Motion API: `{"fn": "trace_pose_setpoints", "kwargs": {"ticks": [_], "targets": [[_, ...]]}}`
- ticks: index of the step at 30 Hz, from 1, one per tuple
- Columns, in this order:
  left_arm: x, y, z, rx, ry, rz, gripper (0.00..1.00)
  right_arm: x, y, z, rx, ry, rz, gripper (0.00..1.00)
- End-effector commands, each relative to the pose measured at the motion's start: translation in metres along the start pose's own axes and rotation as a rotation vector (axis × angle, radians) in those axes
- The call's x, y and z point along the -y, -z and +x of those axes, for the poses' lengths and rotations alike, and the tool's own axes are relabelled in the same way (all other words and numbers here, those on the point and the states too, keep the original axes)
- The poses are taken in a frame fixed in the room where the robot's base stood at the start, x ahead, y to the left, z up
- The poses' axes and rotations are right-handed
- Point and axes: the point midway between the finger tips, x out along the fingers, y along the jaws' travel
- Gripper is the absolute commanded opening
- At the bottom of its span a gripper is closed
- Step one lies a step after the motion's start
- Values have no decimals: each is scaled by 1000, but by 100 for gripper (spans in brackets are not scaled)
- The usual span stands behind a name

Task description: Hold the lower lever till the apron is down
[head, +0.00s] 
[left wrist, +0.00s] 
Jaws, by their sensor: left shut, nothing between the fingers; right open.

********

__What you have to do__
Extract all of the data shown above without alteration.

__Response below__
Motion API: `{"fn": "trace_pose_setpoints", "kwargs": {"ticks": [_], "targets": [[_, ...]]}}`
- ticks: index of the step at 30 Hz, from 1, one per tuple
- Columns, in this order:
  left_arm: x, y, z, rx, ry, rz, gripper (0.00..1.00)
  right_arm: x, y, z, rx, ry, rz, gripper (0.00..1.00)
- End-effector commands, each relative to the pose measured at the motion's start: translation in metres along the start pose's own axes and rotation as a rotation vector (axis × angle, radians) in those axes
- The call's x, y and z point along the -y, -z and +x of those axes, for the poses' lengths and rotations alike, and the tool's own axes are relabelled in the same way (all other words and numbers here, those on the point and the states too, keep the original axes)
- The poses are taken in a frame fixed in the room where the robot's base stood at the start, x ahead, y to the left, z up
- The poses' axes and rotations are right-handed
- Point and axes: the point midway between the finger tips, x out along the fingers, y along the jaws' travel
- Gripper is the absolute commanded opening
- At the bottom of its span a gripper is closed
- Step one lies a step after the motion's start
- Values have no decimals: each is scaled by 1000, but by 100 for gripper (spans in brackets are not scaled)
- The usual span stands behind a name

Task description: Hold the lower lever till the apron is down
[head, +0.00s] 
[left wrist, +0.00s] 
Jaws, by their sensor: left shut, nothing between the fingers; right open.

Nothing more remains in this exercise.